RISMEDIA, Monday, March 06, 2017— The pervasive affordable housing shortage is having an especially damaging effect on the ability for low-income renters to secure homes.
According to a recently released report by the National Low Income Housing Coalition (NLIHC), there are only 35 "affordable and available" rental homes for every 100 "extremely low-income" renter households—a total shortage of 7.4 million. The NLIHC defines "extremely low-income" as at or below 30 percent of the median income or poverty line for a specific area. More than 70 percent of extremely low-income renter households are cost-burdened, with over half of their income allocated to housing—an unsafe financial predicament.
Every state, the report shows, has a short supply of affordable rentals, from a ratio of approximately six to 10 in Alabama to three to 20 in Nevada. The most challenged states are California, Arizona, Oregon, Colorado and Florida.

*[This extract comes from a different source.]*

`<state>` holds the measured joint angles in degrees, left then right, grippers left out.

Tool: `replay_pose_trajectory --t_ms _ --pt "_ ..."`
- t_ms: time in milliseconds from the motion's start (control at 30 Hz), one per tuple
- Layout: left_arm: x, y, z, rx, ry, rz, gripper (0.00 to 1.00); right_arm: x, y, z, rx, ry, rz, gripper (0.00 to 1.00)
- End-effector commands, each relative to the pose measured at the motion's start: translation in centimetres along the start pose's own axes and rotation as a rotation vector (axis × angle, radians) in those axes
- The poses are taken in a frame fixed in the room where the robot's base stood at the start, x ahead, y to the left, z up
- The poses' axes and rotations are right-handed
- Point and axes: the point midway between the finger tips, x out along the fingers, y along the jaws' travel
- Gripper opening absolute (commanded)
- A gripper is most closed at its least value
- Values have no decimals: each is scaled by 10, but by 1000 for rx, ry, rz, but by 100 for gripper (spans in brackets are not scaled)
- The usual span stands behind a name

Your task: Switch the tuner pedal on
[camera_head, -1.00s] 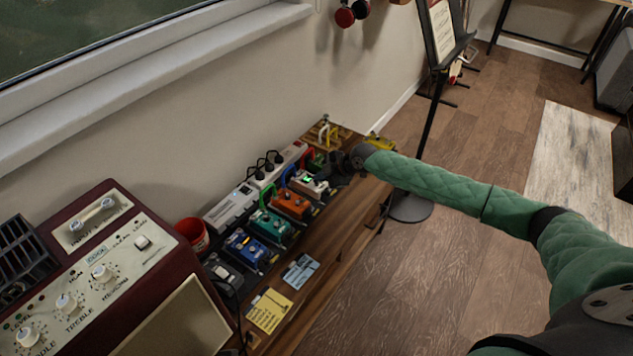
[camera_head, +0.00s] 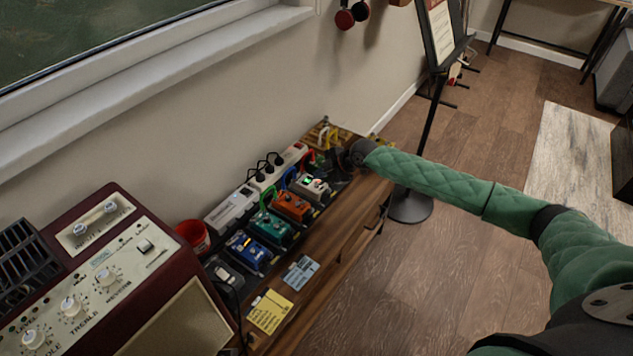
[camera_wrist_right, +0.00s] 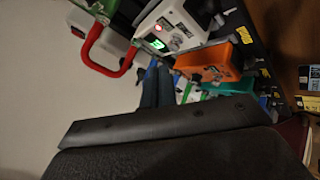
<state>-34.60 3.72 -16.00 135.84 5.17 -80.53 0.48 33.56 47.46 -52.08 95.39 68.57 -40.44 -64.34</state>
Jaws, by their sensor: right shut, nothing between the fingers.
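The tuner pedal is the white pedal (camera_head: 315,188) in the row on the wooden cabinet. In the right wrist view the white pedal (camera_wrist_right: 190,22) shows a lit green display and a small red light near it. My right gripper (camera_head: 336,163) is beside the far end of the white pedal in the head view, dark and small there. In the right wrist view its shut, empty fingers (camera_wrist_right: 157,84) point toward the pedals; whether they touch one cannot be told. My left gripper is not in view.
An orange pedal (camera_head: 292,206), a teal pedal (camera_head: 270,228) and a blue pedal (camera_head: 248,252) stand beside the white one. A red cable (camera_wrist_right: 107,48) loops close by. A power strip (camera_head: 268,177) runs behind. An amplifier (camera_head: 105,265) stands at the left.

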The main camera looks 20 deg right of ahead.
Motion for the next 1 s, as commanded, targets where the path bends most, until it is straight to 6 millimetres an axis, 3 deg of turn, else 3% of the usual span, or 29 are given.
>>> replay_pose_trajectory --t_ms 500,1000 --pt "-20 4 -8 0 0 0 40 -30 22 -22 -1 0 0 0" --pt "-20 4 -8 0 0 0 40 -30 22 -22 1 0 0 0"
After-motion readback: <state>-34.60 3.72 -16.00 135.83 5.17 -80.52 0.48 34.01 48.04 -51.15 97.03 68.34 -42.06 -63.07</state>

"The poorest households in our nation face the largest shortage of affordable and available rental housing and have more severe housing cost burdens than any other group," said Andrew Aurand, lead author of the report and vice president for Research at the NLIHC, in a statement on the report. "The shortage disappears for households higher up the income ladder."
The report, "The Gap: A Shortage of Affordable Homes," underscores a call for changes at the federal level.
"Tax reform provides Congress the perfect opportunity to enact modest changes to housing tax expenditures, particularly to the highly regressive mortgage interest deduction, to generate billions in savings that could support housing affordability for our nation's lowest income households," said Diane Yentel, president and CEO of the NLIHC, in the statement.